Firstly, I feel obliged to point out that I actually didn’t vote for the Conservatives in the 2017 General Election. Instead I voted for the Labour Party, despite being fairly torn towards the party leader Jeremy Corbyn for various reasons (none of which I will cover in this blog post). This seems to be a consistent theme for my fellow millennials. Under Corbyn’s spell, the turnout for 18-24 years old surged from 43% in 2015 to 66.4% in 2017, with 63% of those young people voting for Labour (source: Sky News). So, given the statistics, it was no surprise that Tory MP Damian Green recently said that the Conservative Party must “change hard” to win over the youth. No matter how old (or young) you are, or where your political allegiances lie, it is simply impossible to deny that the Conservative Party are failing to win over young voters, especially when it comes to getting those voters to turn up to the ballot box in the first place. We must now ask ourselves, with Damian Green’s comments in mind, what must the Conservatives do to inspire the youth?

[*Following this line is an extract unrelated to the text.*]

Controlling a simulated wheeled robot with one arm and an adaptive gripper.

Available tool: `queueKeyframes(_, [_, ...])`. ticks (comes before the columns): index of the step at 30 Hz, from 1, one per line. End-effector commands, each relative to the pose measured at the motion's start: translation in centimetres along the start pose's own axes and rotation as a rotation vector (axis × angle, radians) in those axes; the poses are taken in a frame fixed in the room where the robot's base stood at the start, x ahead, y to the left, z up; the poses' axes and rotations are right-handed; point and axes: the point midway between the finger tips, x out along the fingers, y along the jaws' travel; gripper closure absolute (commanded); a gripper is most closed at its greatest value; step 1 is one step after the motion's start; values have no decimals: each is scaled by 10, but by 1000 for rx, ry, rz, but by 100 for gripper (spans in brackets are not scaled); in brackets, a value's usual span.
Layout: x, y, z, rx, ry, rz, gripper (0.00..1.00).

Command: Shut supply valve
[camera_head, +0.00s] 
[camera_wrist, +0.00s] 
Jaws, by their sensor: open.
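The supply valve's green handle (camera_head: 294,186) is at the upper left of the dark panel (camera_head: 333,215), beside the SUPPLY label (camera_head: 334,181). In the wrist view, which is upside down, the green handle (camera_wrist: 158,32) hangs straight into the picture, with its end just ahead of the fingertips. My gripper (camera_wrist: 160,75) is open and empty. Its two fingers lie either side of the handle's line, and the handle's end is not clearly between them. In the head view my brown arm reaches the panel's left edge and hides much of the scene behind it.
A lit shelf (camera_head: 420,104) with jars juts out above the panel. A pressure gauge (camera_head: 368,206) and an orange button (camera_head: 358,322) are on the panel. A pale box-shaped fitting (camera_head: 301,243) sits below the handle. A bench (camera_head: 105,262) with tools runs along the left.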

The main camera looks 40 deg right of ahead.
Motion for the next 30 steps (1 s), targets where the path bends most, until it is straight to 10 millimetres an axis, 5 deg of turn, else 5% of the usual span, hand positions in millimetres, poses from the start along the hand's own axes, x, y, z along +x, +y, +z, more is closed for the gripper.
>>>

To begin with, we must contemplate whether the problem is actually the Tories, or is it perhaps the millennials themselves? Yes… We need to talk about my fellow millennials, and I’m no longer afraid to say it. (although, as an anti-Tory, I will rush to say that I think the problem lies with both the Tories and the youth). The “problem”, so to speak, with the millennials is clearly reflected on many of our university campuses and social media platforms. A huge proportion of the politically engaged youth, for various reasons, seem to have an obsession with playing the victim. “Safe space policies” are ripe on our university campuses, and identity politics is seemingly more popular than ever. However, I feel as though it is important to remember that the youth have always been radicals; which 16-year-old doesn’t want to free the working classes from their chains, right? So, naturally, many of these millennials may shift to the centre of the political spectrum, in that all-so cliché way. Corbyn has, to his credit, hacked into this social climate. His slogans, campaign material and policies were often centred around equity, state-funded opportunity and giving the future of Britain a helping hand. But before I put forth a potential Conservative alternative to solve such issues, I will swing the gun of criticism from the youth, and point it firmly in the direction of the Tories.
One of the most obvious problems with the Conservatives is their image, or at least how the youth perceive that image. Despite Theresa May’s fairly modest upbringing as the daughter of a vicar, the Conservatives still continue their age-old tradition of being a posh boys club. Everything from the media to technology has changed, and it is very easy for the computer savvy youth to look past the mainstream media and discover the history behind key Conservative figures. It is only natural for an 18-year-old working class student to look at Boris Johnson’s Etonian upbringing and think: “How could that person possibly know what is best for me?”. Something simply must shift in the Conservative Party’s image; they cannot survive on their current dose of Etonians and Bullingdon Boys. As history proves, Prime Ministers are more than often elected based upon how connected a television viewer feels whilst watching them deliver a speech in the comfort of their own home.
But, of course, politics shouldn’t be about personality. The Conservative Party’s policies are unpopular with the youth, as well as many older people too. Most strikingly, it is the economic policy of austerity which has disgusted and angered the vast majority of young voters. The education, NHS and Social Care systems seem to be severely underfunded, and understandably this is a huge worry for many a voter. In order to win over some young voters, the Conservative Party simply must make a giant U-turn on austerity, and bring it to an end once and for all. Some have argued that they should do the opposite, and make the noble case for austerity. However, with many economists torn on the issue, it seems near impossible to sell the policy as an “economic necessity”, as they have done in the past.
As equally as damaging as the problem of austerity, in my opinion, is the lack of Conservative principles. With Labour’s shift to the Left, Theresa May scrambled desperately in the dark chasms of Blairism in a pathetic attempt to snap up those Labour voters who felt alienated by Jeremy Corbyn. But, as Fraser Nelson said in his latest article for The Spectator, “If voters are sold Labour ideas, they’ll buy them from the Labour Party”. So, what should the Conservative Party be offering the electorate? And more importantly, which kind of alternative to Labour and the status-quo can the Tories offer young voters?
Of course, given my political preferences, I am more than happy to be accused of being biased at this point. But, I feel as though a shift towards Classical Liberalism and conservatism (with a small “c”) would offer the youth something to believe in. It feels as though the Conservatives have abandoned the importance of liberty and the individual. By developing such principles, and deeply rooting them in their future policies, the youth (and everybody else, for that matter) could have an alternative to the identity politics which is flourishing within our university campuses, faculties and society in general. It seems cliché and predictable, especially coming from myself, but if the Conservative Party even want me to consider donating my vote to them, they must make an extreme shift away from their fetish for the Neo-Liberal economy, and place all emphasis on the crucial values of freedom, individuality and opportunity for all.